As Islamist groups active in the Sahel are beginning to expand their influence into Benin, more than seven thousand Catholic faithful have made the traditional Marian pilgrimage to the grotto of Our Lady of Arigbo, in Dassa-Zoumé, in the center-south of the country.
The pilgrimage, which took place from August 16-18, 2019, is the largest Catholic event in Benin, a country with 23% Catholic population out of 8.5 million.
This religious event owes its origin to Bishop Louis Parisot, a missionary to Dahomey—formerly Benin—who organized it for the first time in 1954, on the occasion of the centenary of the definition of the dogma of the Immaculate Conception by the Pope Pius IX.
The pilgrimage traditionally hosts, in mid-August, thousands of pilgrims from Benin, Togo, Burkina-Faso, Côte-d'Ivoire, Ghana, Mali, Nigeria, Niger, but also from France and Italy. Six bishops and 150 priests participated in the procession. The closing ceremony was presided over on Sunday, August 18, by Cardinal Jean Zerbo, Archbishop of Bamako, Mali.

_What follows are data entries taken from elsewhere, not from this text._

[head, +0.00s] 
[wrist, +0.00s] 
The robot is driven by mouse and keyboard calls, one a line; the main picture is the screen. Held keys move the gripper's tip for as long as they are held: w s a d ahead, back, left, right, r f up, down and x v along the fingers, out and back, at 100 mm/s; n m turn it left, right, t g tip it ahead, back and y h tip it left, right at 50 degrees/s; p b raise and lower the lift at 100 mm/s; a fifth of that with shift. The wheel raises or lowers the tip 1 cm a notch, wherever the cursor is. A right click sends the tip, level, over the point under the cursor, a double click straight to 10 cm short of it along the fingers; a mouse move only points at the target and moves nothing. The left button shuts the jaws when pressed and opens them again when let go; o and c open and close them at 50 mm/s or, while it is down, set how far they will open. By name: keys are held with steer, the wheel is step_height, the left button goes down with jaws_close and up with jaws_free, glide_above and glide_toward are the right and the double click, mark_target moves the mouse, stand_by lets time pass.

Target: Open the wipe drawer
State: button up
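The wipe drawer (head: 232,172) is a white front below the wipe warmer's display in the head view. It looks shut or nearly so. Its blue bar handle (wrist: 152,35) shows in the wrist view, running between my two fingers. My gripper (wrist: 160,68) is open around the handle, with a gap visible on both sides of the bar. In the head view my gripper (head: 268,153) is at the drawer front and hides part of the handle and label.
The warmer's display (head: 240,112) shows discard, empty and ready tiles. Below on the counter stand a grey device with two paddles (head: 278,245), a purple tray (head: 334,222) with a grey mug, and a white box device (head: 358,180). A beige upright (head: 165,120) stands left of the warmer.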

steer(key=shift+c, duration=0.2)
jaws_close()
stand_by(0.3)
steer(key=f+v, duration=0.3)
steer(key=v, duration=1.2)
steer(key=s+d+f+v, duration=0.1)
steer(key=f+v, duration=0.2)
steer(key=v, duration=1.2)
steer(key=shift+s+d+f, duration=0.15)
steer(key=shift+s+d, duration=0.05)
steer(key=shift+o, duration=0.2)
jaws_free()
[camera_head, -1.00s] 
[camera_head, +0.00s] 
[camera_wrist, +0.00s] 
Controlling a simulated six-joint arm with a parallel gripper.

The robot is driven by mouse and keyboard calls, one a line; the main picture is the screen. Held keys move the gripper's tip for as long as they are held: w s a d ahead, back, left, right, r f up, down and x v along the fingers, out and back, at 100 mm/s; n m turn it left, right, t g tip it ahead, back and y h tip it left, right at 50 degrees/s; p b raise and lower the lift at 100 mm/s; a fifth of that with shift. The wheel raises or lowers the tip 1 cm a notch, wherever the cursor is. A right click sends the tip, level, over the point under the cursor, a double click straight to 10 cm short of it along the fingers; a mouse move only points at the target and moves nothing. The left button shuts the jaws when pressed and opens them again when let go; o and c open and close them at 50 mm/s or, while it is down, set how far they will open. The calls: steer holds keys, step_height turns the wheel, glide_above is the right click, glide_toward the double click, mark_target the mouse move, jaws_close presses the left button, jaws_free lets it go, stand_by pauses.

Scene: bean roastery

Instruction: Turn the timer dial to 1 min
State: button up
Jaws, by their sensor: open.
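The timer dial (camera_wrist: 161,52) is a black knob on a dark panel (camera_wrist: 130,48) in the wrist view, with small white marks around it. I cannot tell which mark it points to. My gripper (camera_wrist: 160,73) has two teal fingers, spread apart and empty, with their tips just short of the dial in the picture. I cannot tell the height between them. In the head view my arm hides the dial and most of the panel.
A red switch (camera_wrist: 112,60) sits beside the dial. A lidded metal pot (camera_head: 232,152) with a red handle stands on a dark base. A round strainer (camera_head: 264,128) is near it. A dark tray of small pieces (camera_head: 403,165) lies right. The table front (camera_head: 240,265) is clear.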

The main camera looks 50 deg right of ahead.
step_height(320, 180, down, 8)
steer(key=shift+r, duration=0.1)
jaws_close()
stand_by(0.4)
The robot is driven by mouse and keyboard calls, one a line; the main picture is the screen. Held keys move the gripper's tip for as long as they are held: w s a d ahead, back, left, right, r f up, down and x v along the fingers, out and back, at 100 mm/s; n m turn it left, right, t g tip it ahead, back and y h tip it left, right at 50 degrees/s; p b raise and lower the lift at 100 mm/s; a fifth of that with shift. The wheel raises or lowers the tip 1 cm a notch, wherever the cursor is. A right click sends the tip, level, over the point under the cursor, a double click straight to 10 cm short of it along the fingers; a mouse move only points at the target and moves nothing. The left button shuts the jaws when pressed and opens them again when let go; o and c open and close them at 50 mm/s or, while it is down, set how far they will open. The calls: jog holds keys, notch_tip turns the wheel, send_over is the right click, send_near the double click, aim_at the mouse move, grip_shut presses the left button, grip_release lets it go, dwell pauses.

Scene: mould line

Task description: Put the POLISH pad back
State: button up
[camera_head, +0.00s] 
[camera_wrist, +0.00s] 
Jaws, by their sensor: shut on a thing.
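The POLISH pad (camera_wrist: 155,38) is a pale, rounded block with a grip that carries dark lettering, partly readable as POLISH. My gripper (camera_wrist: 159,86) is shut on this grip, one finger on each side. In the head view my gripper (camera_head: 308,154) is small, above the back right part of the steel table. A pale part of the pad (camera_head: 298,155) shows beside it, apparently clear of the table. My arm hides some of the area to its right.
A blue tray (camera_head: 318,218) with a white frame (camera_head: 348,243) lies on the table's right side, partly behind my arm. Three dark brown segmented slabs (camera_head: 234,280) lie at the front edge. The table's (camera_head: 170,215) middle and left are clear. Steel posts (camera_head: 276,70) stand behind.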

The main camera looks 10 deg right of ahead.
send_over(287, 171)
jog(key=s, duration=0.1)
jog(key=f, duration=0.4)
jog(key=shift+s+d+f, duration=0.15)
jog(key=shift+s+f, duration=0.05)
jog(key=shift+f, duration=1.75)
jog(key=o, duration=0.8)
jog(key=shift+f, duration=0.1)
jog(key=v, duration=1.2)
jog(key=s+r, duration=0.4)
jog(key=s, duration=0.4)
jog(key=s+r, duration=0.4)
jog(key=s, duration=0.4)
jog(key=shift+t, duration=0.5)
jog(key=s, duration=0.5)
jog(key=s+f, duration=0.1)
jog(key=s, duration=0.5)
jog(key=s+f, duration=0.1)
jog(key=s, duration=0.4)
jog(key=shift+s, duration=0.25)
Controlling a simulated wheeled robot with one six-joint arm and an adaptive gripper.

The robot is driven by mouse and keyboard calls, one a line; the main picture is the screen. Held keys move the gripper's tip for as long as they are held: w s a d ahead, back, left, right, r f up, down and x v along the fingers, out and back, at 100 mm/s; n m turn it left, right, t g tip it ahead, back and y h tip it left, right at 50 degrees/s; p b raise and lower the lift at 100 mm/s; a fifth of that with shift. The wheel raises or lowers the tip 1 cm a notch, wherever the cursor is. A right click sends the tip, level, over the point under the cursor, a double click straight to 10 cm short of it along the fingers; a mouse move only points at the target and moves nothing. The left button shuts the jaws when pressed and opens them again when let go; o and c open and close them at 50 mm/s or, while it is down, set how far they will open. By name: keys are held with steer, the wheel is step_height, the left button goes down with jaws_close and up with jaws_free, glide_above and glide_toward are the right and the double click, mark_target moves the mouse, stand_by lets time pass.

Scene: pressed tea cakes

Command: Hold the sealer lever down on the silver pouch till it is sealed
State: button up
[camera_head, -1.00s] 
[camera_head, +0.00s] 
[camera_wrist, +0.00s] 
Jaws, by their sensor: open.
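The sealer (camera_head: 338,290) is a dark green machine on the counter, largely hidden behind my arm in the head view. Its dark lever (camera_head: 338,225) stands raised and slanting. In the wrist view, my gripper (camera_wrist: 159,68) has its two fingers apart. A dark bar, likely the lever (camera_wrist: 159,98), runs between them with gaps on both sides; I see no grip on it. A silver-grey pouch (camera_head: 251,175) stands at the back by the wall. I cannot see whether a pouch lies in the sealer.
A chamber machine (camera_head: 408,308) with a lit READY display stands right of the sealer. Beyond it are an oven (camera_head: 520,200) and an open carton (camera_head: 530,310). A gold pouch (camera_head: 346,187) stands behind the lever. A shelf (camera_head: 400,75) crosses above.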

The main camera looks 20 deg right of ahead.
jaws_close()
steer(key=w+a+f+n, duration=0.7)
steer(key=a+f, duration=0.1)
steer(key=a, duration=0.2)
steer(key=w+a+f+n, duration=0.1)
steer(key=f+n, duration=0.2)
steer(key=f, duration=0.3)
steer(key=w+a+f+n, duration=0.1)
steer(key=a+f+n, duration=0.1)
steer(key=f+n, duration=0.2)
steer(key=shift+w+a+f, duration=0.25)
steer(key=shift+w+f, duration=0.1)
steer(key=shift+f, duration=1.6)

The faithful have specially prayed to Mary Immaculate for the protection of their countries against creeping Islam. On July 15, 2019, a United Nations report revealed that Islamic terrorist groups implanted in the Sahel are increasingly encroaching on the borders of Benin, Côte d'Ivoire, Ghana, and Togo. May the Virgin, strong as an army arrayed in battle, protect her children from this barbarity.